A special note in the preface of this book explains that it went to press just as the Enron story was beginning to break. Three of its chapters provide almost all the information anyone would have needed to spot the problems at Enron, not to mention at the other big corporations whose scandals made recent headlines. Spotting fraud isn’t that hard. The authors provide a very useful toolkit that even a novice investor can use. Some of their coverage of the regulatory apparatus will no doubt have to be changed in future editions, as the regulations themselves keep changing, but this enlightening introduction to the nitty-gritty of skeptical financial statement analysis will have enduring utility. It’s written by accountants, so it gets a bit plodding in spots, but their anecdotes relieve the tedium and their information is invaluable. getAbstract.com recommends this reality check for every investor’s bookshelf, as well as every employee’s and every financial reporter’s.
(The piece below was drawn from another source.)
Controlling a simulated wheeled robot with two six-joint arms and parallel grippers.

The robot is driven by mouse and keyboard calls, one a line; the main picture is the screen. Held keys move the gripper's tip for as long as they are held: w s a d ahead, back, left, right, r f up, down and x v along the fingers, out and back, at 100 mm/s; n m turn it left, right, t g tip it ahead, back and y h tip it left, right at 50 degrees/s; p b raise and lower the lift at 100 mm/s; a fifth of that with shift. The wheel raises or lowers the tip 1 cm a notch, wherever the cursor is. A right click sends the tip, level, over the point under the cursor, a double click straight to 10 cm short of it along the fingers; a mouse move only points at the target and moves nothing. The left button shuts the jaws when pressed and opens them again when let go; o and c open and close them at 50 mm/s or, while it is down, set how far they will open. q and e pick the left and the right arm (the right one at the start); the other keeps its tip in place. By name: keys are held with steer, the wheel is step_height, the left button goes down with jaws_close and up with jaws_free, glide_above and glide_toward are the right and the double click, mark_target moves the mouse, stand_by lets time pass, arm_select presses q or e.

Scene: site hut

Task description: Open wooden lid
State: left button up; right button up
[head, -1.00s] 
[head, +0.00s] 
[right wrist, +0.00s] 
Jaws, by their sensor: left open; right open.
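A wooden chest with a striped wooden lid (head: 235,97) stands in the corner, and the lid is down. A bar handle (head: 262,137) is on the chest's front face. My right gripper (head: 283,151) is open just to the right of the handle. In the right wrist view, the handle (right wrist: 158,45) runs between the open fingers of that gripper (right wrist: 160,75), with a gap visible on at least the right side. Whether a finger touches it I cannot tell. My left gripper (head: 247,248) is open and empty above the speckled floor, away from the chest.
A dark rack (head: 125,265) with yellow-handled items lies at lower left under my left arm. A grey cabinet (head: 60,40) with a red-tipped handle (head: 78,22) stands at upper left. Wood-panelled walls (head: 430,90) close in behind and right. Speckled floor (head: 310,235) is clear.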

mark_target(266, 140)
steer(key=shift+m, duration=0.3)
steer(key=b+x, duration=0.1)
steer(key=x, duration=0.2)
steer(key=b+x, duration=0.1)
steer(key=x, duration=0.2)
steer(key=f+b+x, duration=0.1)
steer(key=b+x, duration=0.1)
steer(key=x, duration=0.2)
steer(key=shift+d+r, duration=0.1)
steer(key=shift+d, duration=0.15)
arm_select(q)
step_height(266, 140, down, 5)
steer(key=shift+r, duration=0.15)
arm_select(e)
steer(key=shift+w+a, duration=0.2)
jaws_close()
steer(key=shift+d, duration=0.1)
Anyone who depends on corporate performance or who uses corporate financial statements should read it.

Take-Aways

  • Some degree of flexibility is necessary in your financial reporting framework.
  • Some managers go beyond the accepted bounds of flexibility.
  • Some financial professionals think that aggressive, creative accounting is not a problem.

About the Authors

Both authors are professors of accounting in the DuPree College of Management at the Georgia Institute of Technology in Atlanta. Charles W. Mulford holds the Invesco Chair and Eugene E. Comiskey holds the Callaway Chair. They also wrote Financial Warnings and Guide to Financial Reporting and Analysis.